Each line containing the word "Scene" must be reported.

## start

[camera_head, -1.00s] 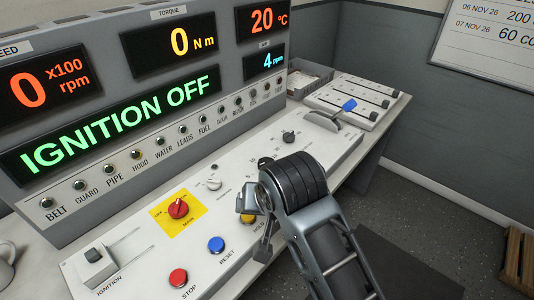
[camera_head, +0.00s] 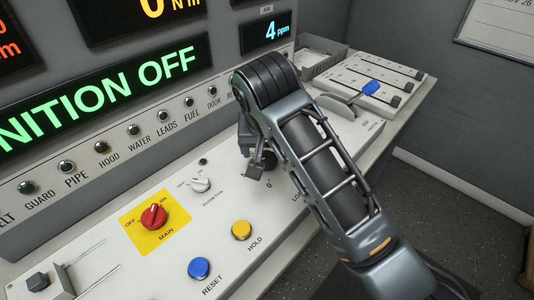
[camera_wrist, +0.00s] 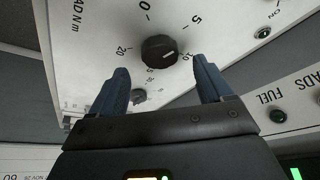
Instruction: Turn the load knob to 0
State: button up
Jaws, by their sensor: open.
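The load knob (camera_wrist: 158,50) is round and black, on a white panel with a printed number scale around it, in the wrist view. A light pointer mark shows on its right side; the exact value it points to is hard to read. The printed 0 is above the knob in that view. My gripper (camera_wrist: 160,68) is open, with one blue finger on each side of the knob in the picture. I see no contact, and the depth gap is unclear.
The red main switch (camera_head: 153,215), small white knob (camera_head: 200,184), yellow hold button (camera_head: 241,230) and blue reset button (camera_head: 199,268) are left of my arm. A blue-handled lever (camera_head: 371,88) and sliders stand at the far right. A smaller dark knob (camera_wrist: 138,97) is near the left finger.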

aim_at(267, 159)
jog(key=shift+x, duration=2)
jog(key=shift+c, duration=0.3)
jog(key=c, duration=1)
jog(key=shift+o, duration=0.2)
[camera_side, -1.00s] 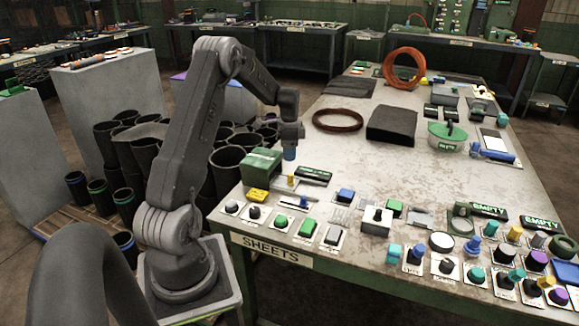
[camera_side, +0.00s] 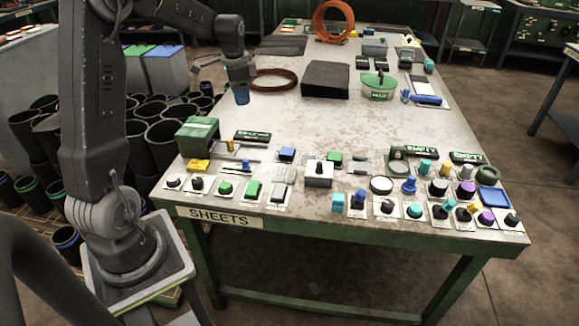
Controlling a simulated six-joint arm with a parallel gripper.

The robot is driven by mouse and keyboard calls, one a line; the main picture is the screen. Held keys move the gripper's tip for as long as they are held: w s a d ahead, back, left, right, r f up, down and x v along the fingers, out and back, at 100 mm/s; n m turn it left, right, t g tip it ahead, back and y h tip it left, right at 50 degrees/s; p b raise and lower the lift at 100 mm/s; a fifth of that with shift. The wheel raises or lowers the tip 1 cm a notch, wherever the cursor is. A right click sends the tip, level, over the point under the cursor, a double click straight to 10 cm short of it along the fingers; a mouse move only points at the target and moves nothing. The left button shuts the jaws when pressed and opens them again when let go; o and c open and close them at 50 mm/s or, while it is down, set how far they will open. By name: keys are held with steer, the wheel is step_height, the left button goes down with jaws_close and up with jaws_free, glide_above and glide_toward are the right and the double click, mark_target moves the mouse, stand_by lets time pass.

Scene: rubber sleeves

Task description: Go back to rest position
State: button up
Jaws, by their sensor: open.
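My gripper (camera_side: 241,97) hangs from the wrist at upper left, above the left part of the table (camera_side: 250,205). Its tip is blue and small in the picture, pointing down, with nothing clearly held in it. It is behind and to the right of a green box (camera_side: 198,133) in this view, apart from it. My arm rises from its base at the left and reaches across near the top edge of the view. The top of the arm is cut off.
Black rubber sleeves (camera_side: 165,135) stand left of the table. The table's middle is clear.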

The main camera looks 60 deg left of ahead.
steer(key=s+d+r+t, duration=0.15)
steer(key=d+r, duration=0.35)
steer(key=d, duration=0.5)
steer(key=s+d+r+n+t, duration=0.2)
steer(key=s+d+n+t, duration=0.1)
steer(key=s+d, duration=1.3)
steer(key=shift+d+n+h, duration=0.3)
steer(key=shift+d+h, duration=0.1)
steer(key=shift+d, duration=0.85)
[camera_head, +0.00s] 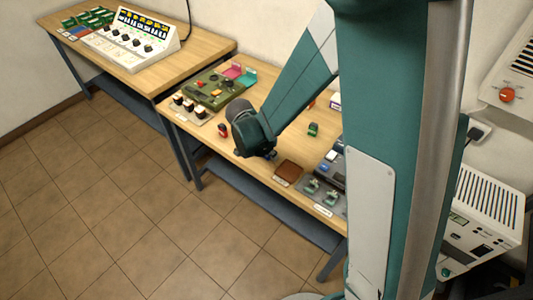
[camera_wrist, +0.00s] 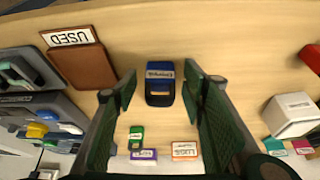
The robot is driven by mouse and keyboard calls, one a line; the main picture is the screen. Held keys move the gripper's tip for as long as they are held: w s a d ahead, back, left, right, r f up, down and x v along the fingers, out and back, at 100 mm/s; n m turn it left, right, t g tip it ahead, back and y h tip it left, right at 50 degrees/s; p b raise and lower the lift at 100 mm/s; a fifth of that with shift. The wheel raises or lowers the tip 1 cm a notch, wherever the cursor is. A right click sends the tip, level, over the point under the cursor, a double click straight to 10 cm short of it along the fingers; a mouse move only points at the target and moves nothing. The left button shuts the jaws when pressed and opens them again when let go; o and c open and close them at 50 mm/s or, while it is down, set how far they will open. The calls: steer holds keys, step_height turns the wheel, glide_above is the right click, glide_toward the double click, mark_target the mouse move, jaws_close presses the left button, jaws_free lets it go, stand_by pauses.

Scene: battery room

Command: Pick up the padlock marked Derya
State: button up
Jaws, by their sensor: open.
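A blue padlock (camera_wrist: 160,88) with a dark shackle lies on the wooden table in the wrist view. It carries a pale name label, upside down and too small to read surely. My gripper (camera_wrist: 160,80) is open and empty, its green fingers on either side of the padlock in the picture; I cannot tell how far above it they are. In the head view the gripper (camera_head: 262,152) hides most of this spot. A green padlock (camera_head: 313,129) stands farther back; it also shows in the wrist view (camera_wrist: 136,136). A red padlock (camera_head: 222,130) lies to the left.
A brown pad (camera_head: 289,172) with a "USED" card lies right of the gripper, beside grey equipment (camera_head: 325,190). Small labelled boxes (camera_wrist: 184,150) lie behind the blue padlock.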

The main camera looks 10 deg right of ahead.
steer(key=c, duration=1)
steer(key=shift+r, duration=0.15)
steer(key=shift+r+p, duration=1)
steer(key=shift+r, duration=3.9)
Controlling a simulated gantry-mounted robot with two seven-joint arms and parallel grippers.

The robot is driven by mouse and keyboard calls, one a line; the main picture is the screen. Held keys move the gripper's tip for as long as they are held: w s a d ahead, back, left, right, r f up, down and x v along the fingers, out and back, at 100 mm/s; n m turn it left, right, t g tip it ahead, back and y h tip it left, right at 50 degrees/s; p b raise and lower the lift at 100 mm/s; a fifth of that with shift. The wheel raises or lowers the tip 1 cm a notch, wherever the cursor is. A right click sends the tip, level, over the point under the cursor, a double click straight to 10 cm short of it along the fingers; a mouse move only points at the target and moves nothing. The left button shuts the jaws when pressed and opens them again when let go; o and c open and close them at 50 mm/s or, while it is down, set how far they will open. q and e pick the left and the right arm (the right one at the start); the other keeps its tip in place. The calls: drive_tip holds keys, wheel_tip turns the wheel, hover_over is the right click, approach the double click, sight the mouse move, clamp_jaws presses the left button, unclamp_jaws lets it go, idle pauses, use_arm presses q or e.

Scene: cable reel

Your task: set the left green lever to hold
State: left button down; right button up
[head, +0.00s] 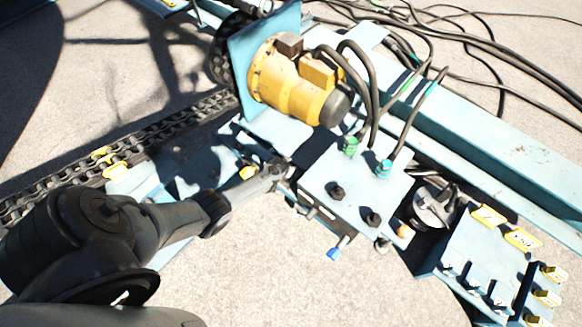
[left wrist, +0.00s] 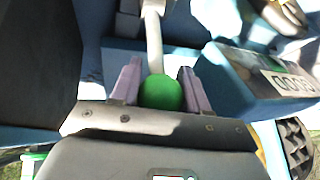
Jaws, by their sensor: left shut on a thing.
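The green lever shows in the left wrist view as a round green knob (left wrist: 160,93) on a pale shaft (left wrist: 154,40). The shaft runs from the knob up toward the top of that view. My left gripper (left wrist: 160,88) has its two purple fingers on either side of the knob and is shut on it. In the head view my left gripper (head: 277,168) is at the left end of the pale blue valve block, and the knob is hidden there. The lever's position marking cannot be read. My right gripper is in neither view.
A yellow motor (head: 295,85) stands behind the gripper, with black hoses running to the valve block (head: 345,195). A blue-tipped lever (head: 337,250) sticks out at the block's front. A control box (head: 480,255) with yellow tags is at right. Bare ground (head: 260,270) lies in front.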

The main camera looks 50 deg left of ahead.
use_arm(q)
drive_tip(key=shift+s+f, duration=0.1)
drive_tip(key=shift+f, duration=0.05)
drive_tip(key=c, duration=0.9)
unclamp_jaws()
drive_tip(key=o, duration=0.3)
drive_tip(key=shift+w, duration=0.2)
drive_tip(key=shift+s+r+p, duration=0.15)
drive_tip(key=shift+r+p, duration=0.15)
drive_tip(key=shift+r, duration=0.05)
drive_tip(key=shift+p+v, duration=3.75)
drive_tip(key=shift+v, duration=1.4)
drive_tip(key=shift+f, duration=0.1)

## end
## start

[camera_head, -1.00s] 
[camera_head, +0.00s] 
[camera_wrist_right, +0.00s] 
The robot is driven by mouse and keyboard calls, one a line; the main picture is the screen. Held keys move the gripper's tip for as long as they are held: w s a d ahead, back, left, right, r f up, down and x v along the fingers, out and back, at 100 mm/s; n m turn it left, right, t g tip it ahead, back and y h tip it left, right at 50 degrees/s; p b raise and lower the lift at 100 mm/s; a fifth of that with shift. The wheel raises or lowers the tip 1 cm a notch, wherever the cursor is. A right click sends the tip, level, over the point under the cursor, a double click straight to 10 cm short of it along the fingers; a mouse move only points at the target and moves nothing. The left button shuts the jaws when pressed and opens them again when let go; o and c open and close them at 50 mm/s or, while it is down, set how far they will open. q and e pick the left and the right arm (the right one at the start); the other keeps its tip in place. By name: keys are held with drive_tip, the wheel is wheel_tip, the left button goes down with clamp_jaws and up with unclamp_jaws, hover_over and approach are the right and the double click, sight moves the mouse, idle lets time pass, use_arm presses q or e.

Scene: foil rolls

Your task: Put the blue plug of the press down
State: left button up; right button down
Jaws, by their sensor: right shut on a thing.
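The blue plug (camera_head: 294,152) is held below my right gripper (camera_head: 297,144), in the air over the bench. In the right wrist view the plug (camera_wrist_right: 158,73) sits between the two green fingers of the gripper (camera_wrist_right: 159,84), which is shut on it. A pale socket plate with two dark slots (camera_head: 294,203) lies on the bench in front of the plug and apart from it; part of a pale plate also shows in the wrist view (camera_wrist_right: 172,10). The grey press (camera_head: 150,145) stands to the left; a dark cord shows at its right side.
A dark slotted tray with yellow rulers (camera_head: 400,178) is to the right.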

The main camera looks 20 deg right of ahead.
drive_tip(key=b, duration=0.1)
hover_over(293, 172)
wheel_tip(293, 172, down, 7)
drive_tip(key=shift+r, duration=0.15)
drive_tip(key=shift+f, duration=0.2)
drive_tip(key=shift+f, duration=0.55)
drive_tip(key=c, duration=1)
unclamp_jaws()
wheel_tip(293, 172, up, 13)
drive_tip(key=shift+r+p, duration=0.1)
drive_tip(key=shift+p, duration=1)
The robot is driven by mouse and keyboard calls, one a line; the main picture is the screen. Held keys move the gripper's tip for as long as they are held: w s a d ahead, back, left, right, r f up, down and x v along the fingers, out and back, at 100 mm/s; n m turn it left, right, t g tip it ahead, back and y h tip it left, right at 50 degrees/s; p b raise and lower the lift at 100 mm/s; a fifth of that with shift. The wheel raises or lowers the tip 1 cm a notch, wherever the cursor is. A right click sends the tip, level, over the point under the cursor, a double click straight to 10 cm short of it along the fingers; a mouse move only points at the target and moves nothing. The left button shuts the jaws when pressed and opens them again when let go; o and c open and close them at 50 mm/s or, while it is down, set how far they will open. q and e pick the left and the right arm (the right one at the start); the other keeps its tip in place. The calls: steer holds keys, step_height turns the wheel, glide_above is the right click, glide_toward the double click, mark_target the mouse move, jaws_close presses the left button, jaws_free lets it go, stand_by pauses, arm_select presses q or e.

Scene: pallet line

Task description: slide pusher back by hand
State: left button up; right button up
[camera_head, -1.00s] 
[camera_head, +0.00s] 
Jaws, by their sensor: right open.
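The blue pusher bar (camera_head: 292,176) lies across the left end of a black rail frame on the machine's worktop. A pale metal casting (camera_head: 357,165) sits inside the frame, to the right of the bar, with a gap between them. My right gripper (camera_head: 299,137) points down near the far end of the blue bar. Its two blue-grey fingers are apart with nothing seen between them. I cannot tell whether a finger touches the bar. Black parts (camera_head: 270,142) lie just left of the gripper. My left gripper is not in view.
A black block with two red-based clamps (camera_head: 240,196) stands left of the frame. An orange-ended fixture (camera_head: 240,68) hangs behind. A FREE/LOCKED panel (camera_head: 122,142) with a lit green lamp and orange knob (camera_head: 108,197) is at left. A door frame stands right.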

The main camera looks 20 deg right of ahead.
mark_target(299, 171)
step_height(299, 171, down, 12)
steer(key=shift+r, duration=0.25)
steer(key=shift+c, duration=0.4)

## end

FINAL RESULT »
Scene: rubber sleeves
Scene: battery room
Scene: cable reel
Scene: foil rolls
Scene: pallet line

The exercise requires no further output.